По поручению Реньера 11 октября со Степаном Малым встретился и беседовал полковник венецианской службы Марк Антоний Бубич. Судя по его письменному отчету, беседа эта произвела на него большое впечатление. «Особа, о которой идет речь, — доносил он, — отличается большим и возвышенным умом. Кто бы он ни был, его физиономия весьма схожа с физиономией русского императора Петра III» [101, т. 82, с. 24]. А тем временем Степан Малый продолжал заявлять о себе черногорцам — последовательно, но весьма двусмысленно, с использованием разного рода иносказаний и притч [110, с. 10].

Венецианские власти сильно обеспокоились. Они боялись, что агитационная деятельность Степана Малого не только осложнит их отношения с Оттоманской Портой, но и вызовет подъем враждебных настроений в подвластной им «венецианской Албании». Сенат издал приказ об аресте эмиссаров маинского «Петра III» и тех, кто его укрывает. Но трогать самого Степана боялись: столь широкое распространение получили слухи о нем как о русском императоре, что решительные меры могли бы, по прямому признанию Реньера, «возбудить открытое сопротивление» [153, с. 120]. Возникшая ситуация наглядно отразила настроения черногорской народной среды и во многом объясняет последовавшую с калейдоскопической быстротой цепь невероятных событий.

На сходке черногорских старшин в октябре 1767 г. в горном селе Цегличи Степан Малый был признан русским царем Петром III. В конце того же месяца в Цетиньи собралась скупщина, в которой участвовало семь тысяч человек. На ней Степан Малый был признан не только русским царем, но и государем Черногории, что удостоверялось грамотой, переданной ему 2 ноября 1767 г. Так в истории народного самозванчества был отмечен своеобразный юбилей свержения и гибели настоящего Петра III.
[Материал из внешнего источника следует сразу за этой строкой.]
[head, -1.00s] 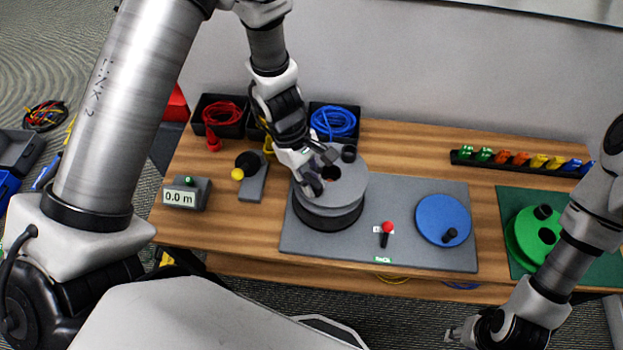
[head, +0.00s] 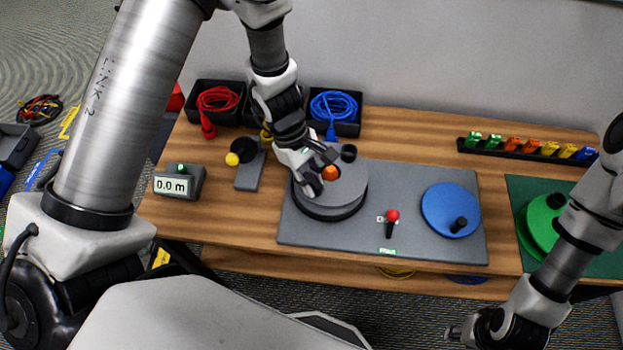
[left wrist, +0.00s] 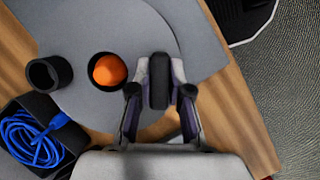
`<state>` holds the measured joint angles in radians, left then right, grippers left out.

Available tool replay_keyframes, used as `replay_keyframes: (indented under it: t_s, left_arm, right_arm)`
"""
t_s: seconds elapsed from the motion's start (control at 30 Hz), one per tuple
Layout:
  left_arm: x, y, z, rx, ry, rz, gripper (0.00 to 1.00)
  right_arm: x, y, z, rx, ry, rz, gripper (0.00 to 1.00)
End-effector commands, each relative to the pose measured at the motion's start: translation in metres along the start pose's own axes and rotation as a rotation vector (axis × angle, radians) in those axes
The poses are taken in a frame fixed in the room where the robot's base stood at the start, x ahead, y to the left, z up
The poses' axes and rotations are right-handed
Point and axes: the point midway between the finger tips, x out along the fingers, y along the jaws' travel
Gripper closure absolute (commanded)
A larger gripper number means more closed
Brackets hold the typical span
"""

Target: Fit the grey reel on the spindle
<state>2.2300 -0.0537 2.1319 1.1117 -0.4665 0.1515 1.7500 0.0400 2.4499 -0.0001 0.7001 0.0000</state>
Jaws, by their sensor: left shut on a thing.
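The grey reel (head: 350,190) lies flat over the dark round base (head: 330,218) at the left of the grey mat. An orange spindle tip (head: 330,173) shows inside the reel's centre hole; it also shows in the left wrist view (left wrist: 108,69), ringed by the black hub. My left gripper (head: 318,175) is at the reel beside the hub, shut on the reel; the exact grip is partly hidden by the fingers. In the left wrist view my left gripper (left wrist: 160,80) has a dark upright piece between its fingers. My right gripper (head: 453,333) is low at the front, away from the reel.
On the grey mat (head: 400,175) are a red-knobbed lever (head: 392,216) and a blue disc (head: 450,209). A green reel (head: 537,222) is at right. Bins with red cable (head: 218,99) and blue cable (head: 335,106) stand behind. A length meter (head: 178,183) stands at left.

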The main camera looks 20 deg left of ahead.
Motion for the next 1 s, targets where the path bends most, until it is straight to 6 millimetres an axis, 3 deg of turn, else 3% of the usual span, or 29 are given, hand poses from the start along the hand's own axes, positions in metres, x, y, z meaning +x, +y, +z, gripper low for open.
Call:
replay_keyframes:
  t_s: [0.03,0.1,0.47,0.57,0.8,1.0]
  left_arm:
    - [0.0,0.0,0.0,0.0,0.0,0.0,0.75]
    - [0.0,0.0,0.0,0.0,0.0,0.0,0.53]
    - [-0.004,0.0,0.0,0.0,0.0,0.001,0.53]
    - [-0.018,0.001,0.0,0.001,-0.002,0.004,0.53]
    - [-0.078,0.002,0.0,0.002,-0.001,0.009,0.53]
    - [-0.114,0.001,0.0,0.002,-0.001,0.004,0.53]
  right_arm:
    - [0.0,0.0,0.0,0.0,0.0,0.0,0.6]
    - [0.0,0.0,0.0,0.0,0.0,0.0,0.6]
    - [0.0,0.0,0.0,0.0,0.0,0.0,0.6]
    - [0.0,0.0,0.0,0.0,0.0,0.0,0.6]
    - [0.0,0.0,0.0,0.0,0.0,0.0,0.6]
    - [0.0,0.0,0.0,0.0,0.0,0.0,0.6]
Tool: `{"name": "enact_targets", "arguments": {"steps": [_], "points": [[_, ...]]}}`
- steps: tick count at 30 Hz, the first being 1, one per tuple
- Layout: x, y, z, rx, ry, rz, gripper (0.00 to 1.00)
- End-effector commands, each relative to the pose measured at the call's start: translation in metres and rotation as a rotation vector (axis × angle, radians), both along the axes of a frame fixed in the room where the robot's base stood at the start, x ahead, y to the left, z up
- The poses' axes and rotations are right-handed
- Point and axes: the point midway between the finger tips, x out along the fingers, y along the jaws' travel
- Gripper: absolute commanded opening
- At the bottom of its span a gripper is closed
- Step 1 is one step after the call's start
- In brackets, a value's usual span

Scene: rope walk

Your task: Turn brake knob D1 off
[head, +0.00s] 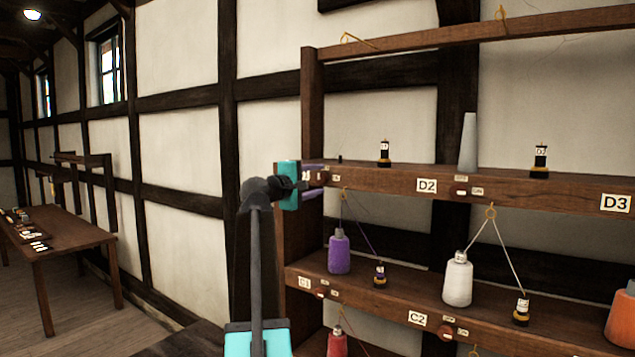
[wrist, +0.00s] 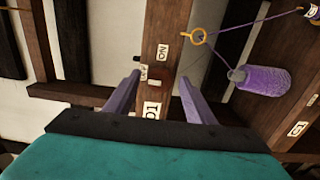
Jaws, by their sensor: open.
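The D1 label (wrist: 153,110) is on a wooden rail in the wrist view, turned sideways. A small dark red knob (wrist: 154,85) sits beside it, with an ON label (wrist: 163,52) and another small label near it. My gripper (wrist: 160,79) is open, its two purple fingers on either side of the knob. I cannot tell whether they touch it. In the head view my gripper (head: 312,183) is at the left end of the upper shelf rail, where the knob (head: 322,178) shows partly; the D1 label is hidden there.
The rack (head: 385,175) has more knobs and labels: D2 (head: 427,186), D3 (head: 615,202) and C2 (head: 417,318). A purple spool (head: 339,253) and a white spool (head: 457,280) stand below with threads through hooks. A table (head: 75,238) stands far left.

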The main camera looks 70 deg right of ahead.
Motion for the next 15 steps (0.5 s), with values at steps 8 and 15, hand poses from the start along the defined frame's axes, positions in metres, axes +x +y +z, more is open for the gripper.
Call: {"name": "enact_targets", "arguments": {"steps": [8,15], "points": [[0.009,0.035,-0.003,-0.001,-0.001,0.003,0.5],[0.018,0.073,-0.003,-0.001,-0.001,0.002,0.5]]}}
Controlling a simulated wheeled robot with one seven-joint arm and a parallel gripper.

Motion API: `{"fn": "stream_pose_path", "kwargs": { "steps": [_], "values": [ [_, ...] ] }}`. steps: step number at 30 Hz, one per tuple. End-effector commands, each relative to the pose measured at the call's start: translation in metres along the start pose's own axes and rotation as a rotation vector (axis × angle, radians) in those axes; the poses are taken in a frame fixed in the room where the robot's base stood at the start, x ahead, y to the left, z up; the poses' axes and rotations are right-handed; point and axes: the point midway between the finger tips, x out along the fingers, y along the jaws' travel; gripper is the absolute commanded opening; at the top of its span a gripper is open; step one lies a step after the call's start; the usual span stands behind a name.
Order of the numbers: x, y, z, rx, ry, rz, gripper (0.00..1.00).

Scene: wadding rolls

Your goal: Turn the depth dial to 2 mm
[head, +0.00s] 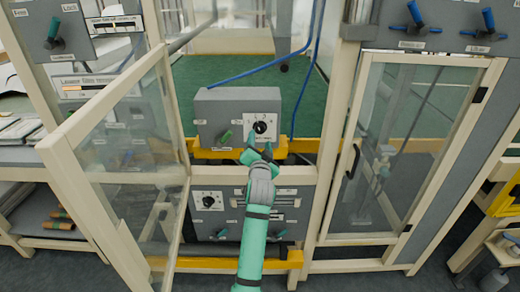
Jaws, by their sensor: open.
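A black dial (260,127) sits on a white plate with marks around it, on the front of a grey control box (214,108). The marks are too small to read, so I cannot tell its setting or whether it is the depth dial. A second dial (208,200) sits on a white plate on the lower grey panel. My gripper (259,144) is open just below the upper dial in the picture, on my green arm. I cannot tell whether it touches the box.
A glass door (125,130) stands open at the left, its frame close to my arm. A yellow rail (300,145) runs below the box. A closed glass door (395,140) is at the right.

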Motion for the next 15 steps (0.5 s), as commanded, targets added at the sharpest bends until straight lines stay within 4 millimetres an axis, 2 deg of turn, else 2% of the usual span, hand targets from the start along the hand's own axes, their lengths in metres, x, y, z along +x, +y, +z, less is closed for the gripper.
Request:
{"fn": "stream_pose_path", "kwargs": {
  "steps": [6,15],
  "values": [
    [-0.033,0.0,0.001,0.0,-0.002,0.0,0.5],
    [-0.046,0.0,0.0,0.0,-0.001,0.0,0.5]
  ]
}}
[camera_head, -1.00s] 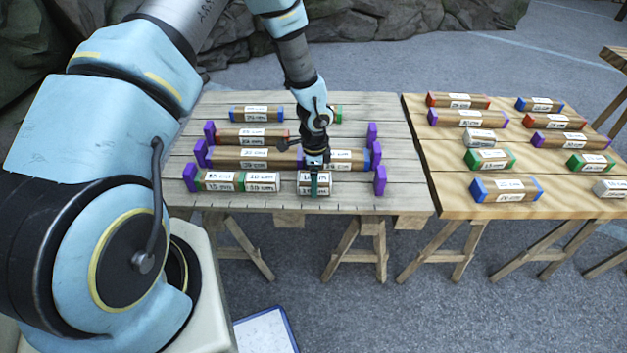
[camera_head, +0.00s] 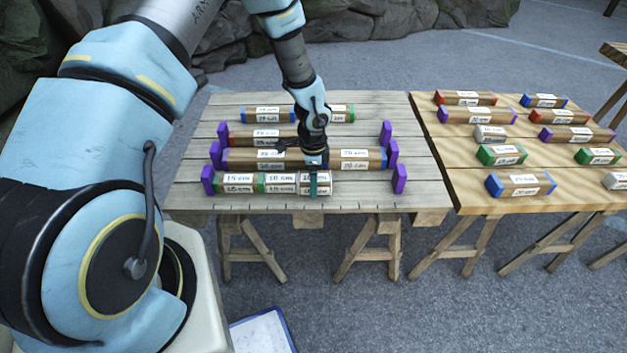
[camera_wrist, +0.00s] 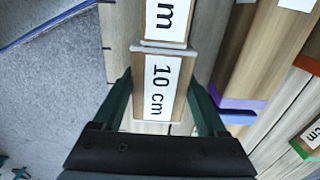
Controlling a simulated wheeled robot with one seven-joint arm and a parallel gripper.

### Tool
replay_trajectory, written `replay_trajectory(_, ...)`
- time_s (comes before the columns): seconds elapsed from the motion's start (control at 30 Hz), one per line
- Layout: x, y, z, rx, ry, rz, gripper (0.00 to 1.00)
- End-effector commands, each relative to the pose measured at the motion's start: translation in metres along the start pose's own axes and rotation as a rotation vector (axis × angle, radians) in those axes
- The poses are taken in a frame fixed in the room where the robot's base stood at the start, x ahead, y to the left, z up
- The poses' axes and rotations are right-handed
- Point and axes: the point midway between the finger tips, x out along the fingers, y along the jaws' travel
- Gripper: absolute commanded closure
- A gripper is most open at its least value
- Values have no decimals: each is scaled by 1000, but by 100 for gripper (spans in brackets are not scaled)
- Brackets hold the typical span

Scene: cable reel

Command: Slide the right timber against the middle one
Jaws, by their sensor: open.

К тому времени Степан Малый еще пребывал в Маине. Но это уже не был батрак. Вокруг него собрались сторонники, из которых он создал свиту и охранный отряд. Наиболее близкий и преданный ему Марко Танович был назначен великим канцлером (хотя и был неграмотным). В Маины из разных мест Черногории и других районов Балкан к Степану стекались не только славяне, но также албанцы и греки, чтобы выразить в его лице преданность России и русскому народу. Вскоре после сходки в Цегличах сюда пожаловал сам митрополит, на которого «царь» обрушил обвинения в пороках черногорского духовенства. Дряхлый Савва, не пользовавшийся любовью населения, был вынужден публично признать Степана Малого государем Черногории и Петром III.